Reaksi Senator Filep Wamafma Terkait Penegakan Hukum di Papua, Tegas!

Reaksi Senator Filep Wamafma Terkait Penegakan Hukum di Papua, Tegas!
Ketua Pansus Papua DPD RI, Dr. Filep Wamafma. Foto: Humas DPD RI

jpnn.com, JAKARTA - Anggota DPD RI Provinsi Papua Barat Filep Wamafma menanggapi pemberitaan yang menyebutkan sejumlah warga dijemput paksa oleh aparat di beberapa kampung di Biak dan Supiori tanpa surat penangkapan sejak tanggal 4-7 Januari 2021. Mereka diperiksa di Polsek Warsa Biak Utara dan Polres Sorndiweri-Supiori.
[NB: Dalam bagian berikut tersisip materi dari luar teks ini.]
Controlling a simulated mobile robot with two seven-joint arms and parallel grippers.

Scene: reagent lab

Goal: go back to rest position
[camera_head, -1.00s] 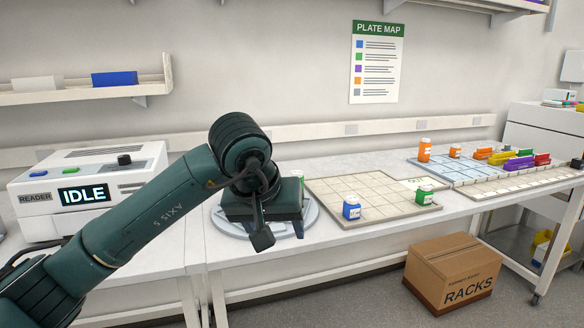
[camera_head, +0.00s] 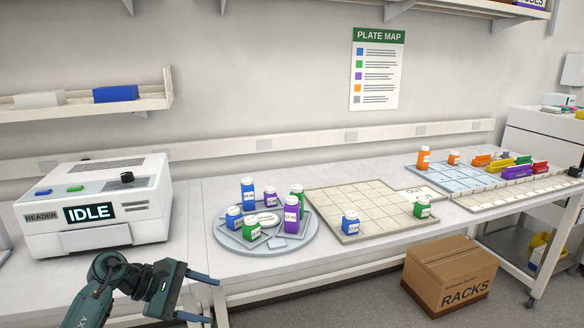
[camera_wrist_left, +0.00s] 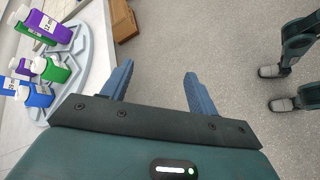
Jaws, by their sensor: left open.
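My left gripper (camera_head: 205,298) is open and empty, low in front of the bench edge in the head view. Its two blue fingers also show apart in the left wrist view (camera_wrist_left: 158,82), with only floor between them.
A round turntable (camera_head: 305,240) on the bench holds several blue, purple and green bottles. A beige grid board (camera_head: 350,195) stands right of it. The reader (camera_head: 100,205) is at left. A cardboard box (camera_head: 450,275) sits on the floor.
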Menurut Filep, berdasarkan berita yang beredar, penangkapan tersebut disebabkan karena mereka menolak perpanjangan Otonomi Khusus (Otsus) dan dianggap mendukung Deklarasi Pemerintahan dari ULMWP. Mereka yang ditangkap ini kemudian diminta membuat pernyataan untuk mendukung kelanjutan Otsus Papua.
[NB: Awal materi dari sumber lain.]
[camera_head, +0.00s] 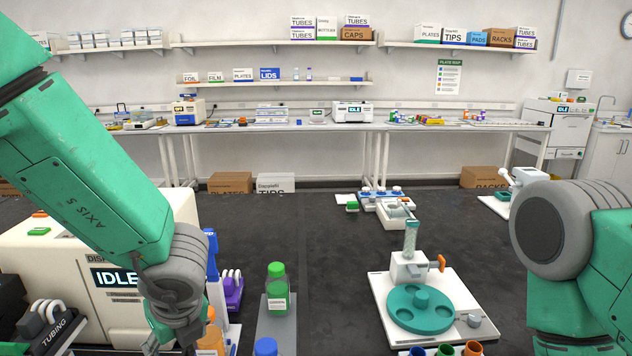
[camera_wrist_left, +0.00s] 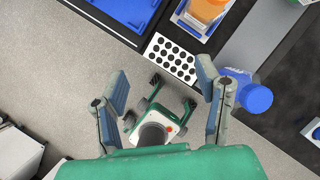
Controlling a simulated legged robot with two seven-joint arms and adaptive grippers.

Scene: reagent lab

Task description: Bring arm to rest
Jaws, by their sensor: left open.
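My left arm comes in from the left in the head view. My left gripper (camera_head: 165,335) hangs low at the front, pointing down, beside the dispenser with the IDLE display (camera_head: 110,275). In the left wrist view the left gripper (camera_wrist_left: 163,88) has its fingers wide apart with nothing held between them.
A blue-capped bottle (camera_wrist_left: 250,97) is close to the right-hand finger. A white perforated plate (camera_wrist_left: 172,60) lies near the bench edge. A green-capped bottle (camera_head: 277,288) and a teal turntable device (camera_head: 420,308) stand on the dark bench. The bench between them is clear.
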“Dalam konteks hukum acara pidana, sudah menjadi kewajiban polisi untuk memperlihatkan surat tugas serta memperlihatkan surat perintah penangkapan kepada tersangka, yang mencantumkan identitas tersangka dan menyebutkan alasan penangkapan serta uraian singkat perkara kejahatan dan tempat dia akan diperiksa (Pasal 18 ayat 1 KUHAP),” kata Filep Wamafma dalam keterangan pers pada Senin (11/1/2021).

Tidak hanya itu, menurut Filep, Pasal 18 ayat (3) KUHAP juga menyebutkan bahwa tembusan surat perintah penangkapan harus diberikan kepada keluarganya segera setelah penangkapan dilakukan.
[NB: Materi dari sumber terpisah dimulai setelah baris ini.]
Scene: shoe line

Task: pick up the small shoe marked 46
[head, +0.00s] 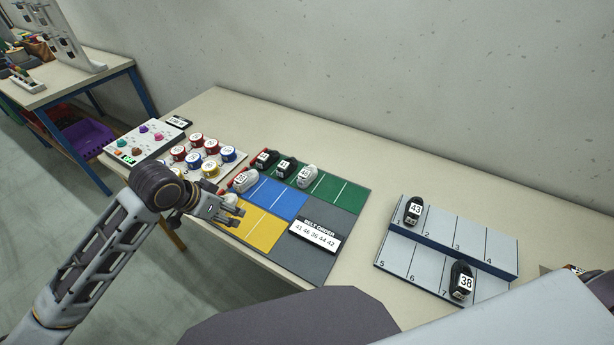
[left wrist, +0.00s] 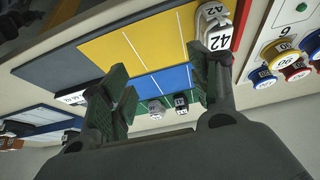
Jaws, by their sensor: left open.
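Several small shoes stand on the coloured mat. A white shoe (head: 244,180) is at the left end of the blue zone. Black shoes (head: 265,158) (head: 286,167) and another white shoe (head: 307,175) stand on the green zone. Their numbers are too small to read surely, so I cannot tell which is 46. A white shoe marked 42 (left wrist: 215,30) is by the yellow zone, close to one finger in the left wrist view. My left gripper (head: 232,214) is open and empty over the yellow zone (head: 250,226); it also shows in the left wrist view (left wrist: 160,82).
A belt order card (head: 315,235) reads 41 46 36 44 42. A numbered rack (head: 450,240) at right holds black shoes marked 43 (head: 413,210) and 38 (head: 461,281). Coloured round tins (head: 196,140) stand left of the mat. The table behind the mat is clear.
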“Memang Polisi boleh melakukan penangkapan tanpa surat perintah penangkapan, namun dalam hal tertangkap tangan. Apakah mereka yang ditangkap di Biak dan Supiori itu tertangkap tangan? Alasan penolakan Otsus dan mendukung Deklarasi Pemerintahan dari ULMWP harus dapat dibuktikan terkait tertangkap tangannya itu,” kata Filep Wamafma.

Oleh karena itu, menurut Filep, dapat dikatakan bahwa penangkapan tanpa memperlihatkan surat tugas, dan/atau surat perintah penangkapan, dan tidak segera memberikan tembusan surat perintah penangkapan kepada pihak keluarga tersangka adalah tidak sah dan dapat di-praperadilan-kan.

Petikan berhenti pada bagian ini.